One of the fascinating things about concept art is the tension between restraint and imagination. On one hand, concept art is restrained by the set demands of the project, usually a movie or high end game for which specific scenes, settings, costumes, props and other elements must be designed. Within those restrictions, however, the goal is to be as imaginative as possible, all in search of the dazzling images and settings in the finished product that will help bring jaded audiences into the the theaters or game stores in search of a new visual high.
The best concept artists manage to be very imaginative in spite of the “creativity on demand” nature of their field, and occasionally step outside the restrictions to do personal work, like the pieces above from veteran concept artists James Clyne (left) and Feng Zhu (right).
I profiled James Clyne last September, and Feng Zhu in October. Both are in the top echelon of movie and gaming concept art and art direction. I just recently learned that they partnered last fall to form a conceptual design studio called Gamma Ray Studios.

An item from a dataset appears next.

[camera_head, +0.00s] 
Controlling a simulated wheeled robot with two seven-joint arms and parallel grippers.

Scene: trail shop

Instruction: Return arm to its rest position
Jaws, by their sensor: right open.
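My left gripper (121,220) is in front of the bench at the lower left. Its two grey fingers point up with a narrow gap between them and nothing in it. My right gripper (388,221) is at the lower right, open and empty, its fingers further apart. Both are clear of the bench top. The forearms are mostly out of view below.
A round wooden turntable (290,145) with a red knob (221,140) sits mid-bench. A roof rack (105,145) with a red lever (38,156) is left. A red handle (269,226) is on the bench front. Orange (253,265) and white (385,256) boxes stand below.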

Their combined histories have left them with an impressive client list, and a wonderfully imaginative body of work, some of which can be seen in the Gamma Ray Studios Gallery [Note: not anymore, see update below]. The amount of images there is limited, but both artists still maintain their individual portfolio sites, with more extensive galleries, information and tutorials. In addition, Feng Zhu has a new venture and website called SketchGirls.
In both cases, a walk through their galleries will show you something about high end concept art. The “restraint” aspect of the project requirements won’t be visible, but the “imagination” aspect certainly will.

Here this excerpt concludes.